Obviously these two axioms imply that $\angle$ comes from an inner product (namely $P_u$ for any nonzero $u$; I leave the case $V=0$ to the reader). Conversely, if $\angle$ comes from an inner product $Q$, then Axiom 1 is satisfied since $v\sim w$ means $\|v\|_Q=\|w\|_Q$, and Axiom 2 is satisfied since $P_u$ is just $Q$ rescaled so that $u$ is a unit vector.

Answer 2

I think that the following should work, but I did not have the time to check all the details.

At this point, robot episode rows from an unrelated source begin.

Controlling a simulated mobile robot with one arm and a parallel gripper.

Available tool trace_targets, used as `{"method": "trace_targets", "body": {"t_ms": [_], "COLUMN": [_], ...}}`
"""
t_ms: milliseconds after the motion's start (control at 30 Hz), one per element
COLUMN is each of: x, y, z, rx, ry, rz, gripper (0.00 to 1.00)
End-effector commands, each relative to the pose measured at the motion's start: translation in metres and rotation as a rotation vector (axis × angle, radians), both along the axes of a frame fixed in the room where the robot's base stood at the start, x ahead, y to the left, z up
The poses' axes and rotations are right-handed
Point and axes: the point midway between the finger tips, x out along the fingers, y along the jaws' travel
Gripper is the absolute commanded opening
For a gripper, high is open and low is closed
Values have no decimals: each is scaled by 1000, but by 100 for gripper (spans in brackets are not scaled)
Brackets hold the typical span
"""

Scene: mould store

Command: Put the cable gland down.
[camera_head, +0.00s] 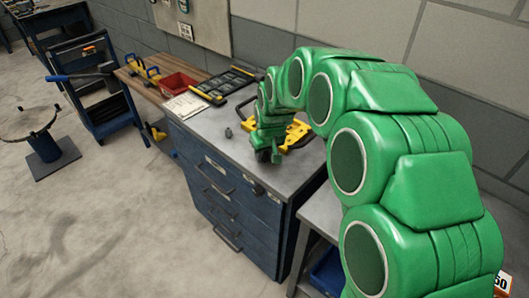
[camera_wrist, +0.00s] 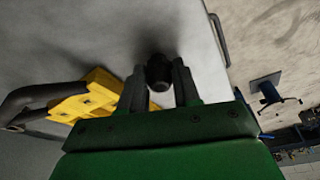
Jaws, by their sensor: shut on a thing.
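My gripper (camera_wrist: 159,84) is shut on the cable gland (camera_wrist: 158,72), a small dark round piece between the two grey fingertips in the wrist view. Behind it lies the grey top of the blue drawer cabinet (camera_wrist: 205,58), with a dark shadow close to the gland. In the head view my gripper (camera_head: 266,157) is low over the right front part of the cabinet top (camera_head: 232,153). I cannot tell whether the gland touches the top. In the head view I cannot make out the gland clearly.
A yellow tool with a black handle (camera_head: 294,134) lies close beside my gripper. A small grey piece (camera_head: 228,132) stands to its left. Papers (camera_head: 187,106), a black-and-yellow case (camera_head: 224,85) and a red bin (camera_head: 178,84) are further back. The front left of the top is clear.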

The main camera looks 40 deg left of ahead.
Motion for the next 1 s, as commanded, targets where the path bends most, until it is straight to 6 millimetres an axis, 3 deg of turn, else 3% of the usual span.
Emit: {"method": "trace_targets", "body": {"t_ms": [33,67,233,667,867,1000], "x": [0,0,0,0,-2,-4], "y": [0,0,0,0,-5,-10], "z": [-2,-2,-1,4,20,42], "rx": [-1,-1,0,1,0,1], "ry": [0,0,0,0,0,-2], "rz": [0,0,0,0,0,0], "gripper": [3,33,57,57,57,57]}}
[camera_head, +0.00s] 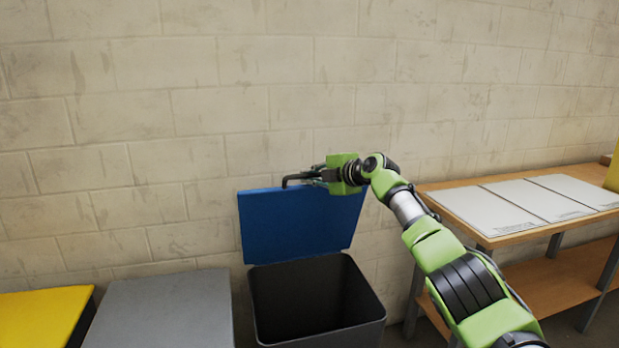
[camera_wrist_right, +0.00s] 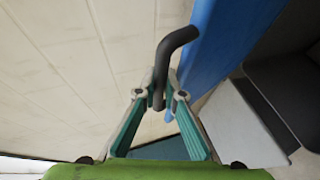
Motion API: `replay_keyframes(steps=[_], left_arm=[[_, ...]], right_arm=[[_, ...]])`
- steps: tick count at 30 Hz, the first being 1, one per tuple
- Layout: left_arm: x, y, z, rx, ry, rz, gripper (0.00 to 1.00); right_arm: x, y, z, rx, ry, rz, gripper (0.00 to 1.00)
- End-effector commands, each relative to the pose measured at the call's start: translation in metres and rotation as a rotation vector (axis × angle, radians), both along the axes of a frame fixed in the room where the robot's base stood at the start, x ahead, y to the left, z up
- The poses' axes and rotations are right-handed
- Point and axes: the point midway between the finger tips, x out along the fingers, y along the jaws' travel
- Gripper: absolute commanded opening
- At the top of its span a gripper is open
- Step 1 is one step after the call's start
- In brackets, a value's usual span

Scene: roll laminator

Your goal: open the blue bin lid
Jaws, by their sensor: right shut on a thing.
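The blue lid (camera_head: 300,222) stands raised at the back of its dark bin (camera_head: 318,300), close to the wall, and the bin's opening shows dark inside. A black bent handle (camera_head: 293,179) sticks out at the lid's upper edge. My right gripper (camera_head: 312,175) is at that edge, shut on the handle. In the right wrist view the handle (camera_wrist_right: 172,58) runs down between the teal fingers of my right gripper (camera_wrist_right: 160,98), with the blue lid (camera_wrist_right: 215,50) right beside it. My left gripper does not show.
A grey-lidded bin (camera_head: 160,310) stands left of the open bin, and a yellow-lidded bin (camera_head: 42,315) is at the far left. A wooden table (camera_head: 470,215) with white panels (camera_head: 515,207) stands on the right. The block wall (camera_head: 200,90) is close behind the lid.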

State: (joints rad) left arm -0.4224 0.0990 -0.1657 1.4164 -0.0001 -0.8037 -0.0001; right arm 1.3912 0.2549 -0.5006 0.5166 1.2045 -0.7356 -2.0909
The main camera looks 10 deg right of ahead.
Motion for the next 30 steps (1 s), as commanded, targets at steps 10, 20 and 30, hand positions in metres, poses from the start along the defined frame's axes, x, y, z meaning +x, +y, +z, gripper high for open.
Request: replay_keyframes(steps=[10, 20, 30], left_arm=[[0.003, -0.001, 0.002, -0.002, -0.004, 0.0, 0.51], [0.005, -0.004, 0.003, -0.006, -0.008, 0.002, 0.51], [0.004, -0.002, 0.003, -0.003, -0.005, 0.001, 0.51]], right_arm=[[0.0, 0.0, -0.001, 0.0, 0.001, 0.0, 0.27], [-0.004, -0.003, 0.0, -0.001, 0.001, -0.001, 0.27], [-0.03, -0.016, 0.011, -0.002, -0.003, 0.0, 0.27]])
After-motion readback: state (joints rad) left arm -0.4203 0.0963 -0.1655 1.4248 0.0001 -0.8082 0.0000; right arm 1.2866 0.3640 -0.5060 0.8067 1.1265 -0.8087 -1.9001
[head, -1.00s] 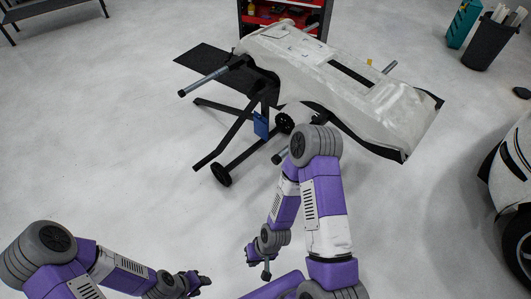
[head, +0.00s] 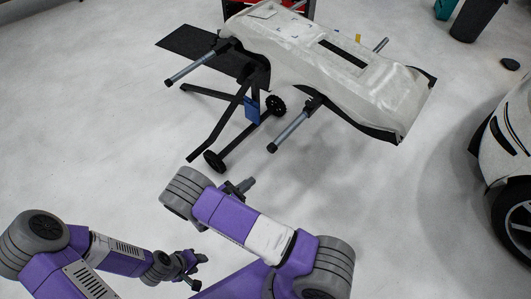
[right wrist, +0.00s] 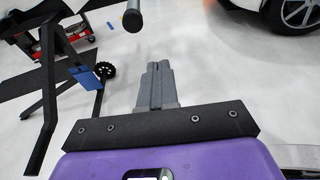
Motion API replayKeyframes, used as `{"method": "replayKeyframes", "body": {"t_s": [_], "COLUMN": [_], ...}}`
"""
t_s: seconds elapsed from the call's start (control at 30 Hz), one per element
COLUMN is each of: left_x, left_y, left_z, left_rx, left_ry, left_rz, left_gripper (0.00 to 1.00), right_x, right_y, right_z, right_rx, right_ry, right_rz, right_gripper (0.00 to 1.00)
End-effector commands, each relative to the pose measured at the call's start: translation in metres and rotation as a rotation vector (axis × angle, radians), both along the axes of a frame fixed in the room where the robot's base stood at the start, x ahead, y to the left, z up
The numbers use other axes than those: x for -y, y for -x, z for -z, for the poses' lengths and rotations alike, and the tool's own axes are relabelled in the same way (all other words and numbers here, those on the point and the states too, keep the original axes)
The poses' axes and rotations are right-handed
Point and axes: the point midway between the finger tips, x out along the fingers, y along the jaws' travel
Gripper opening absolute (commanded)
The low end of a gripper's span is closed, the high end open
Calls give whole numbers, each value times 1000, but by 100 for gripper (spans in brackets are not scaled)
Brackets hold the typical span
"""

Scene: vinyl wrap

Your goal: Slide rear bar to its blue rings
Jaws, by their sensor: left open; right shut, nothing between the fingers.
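A pale bumper-like panel (head: 350,75) lies on a black wheeled stand (head: 232,125). A grey bar with a dark end cap (head: 195,65) sticks out at the panel's left end, and a second such bar (head: 292,131) sticks out from its near side. A short bar end (head: 381,44) shows behind the panel. I cannot tell which is the rear bar, and no blue rings can be made out. My right gripper (head: 249,184) is shut and empty, short of the near bar. In the right wrist view its fingers (right wrist: 157,66) point below a bar end (right wrist: 132,20). My left gripper (head: 201,271) is open, low, far from the bars.
A blue part (head: 252,110) hangs on the stand's frame above its black wheels. A black mat (head: 200,50) lies behind the stand. A white car (head: 508,130) stands at the right and dark bins (head: 478,18) at the back right. The floor between my arms and the stand is clear.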

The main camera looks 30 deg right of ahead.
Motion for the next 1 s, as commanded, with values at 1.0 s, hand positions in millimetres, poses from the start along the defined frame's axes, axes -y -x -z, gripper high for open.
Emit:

We use the following, naturally occuring axioms:

1. Nontriviality: $\angle(v,w) = 0$ iff $v = \lambda \, w$ for some $\lambda > 0$
2. Summing of angles: $\angle(v,w) + \angle(-v,w) = \pi$
3. Symmetry: $\angle(v,w) = \angle(w,v)$
4. Triangle-Equality (triangle with vertices $0$, $v$, $w$): $\angle(v,w) + \angle(-v,w-v) + \angle(-w,v-w) = \pi$
5. Scaling: $\angle(v,w) = \angle(\alpha \,v, \beta\,w)$ for all $\alpha, \beta > 0$
6. Iterated law of sines: $$\frac{\sin(\angle(-v,w-v))}{\sin(\angle(-w,v-w))} = \frac{\sin(\angle(-u,w-u))}{\sin(\angle(-w,u-w))} \cdot \frac{\sin(\angle(-v,u-v))}{\sin(\angle(-u,v-u))}$$ whenever all denominators are nonzero.

Now, we define a norm on $V$ by the following procedure: fix $v \in V_0$ and define $\|\lambda \, v\| = \lambda$ for all $\lambda \in \mathbb R$. For an arbitrary vector $w$ which is not in the span of $v$, consider the triangle with vertices $0$, $v$, $w$. From this triangle, we know the length of one side and all three angles. Hence, the triangle can be constructed in the Euclidean plane and we can measure the length of $w$. This leads to $$ \|w\| = \frac{\sin(\angle(-v,w-v))}{\sin(\angle(-w,v-w))} \ne 0.$$

Now, we have to check the axioms of a norm.

1. $\|w\| = 0$ implies $w = 0$ per construction.
2. $\|\alpha \, w\| = \alpha \, \|w\|$ follows from a two-dimensional consideration.
3. Triangle inequality follows from triangle inequality in $\mathbb R^2$.

Finally, the parallelogram identity should follow from a three-dimensional consideration.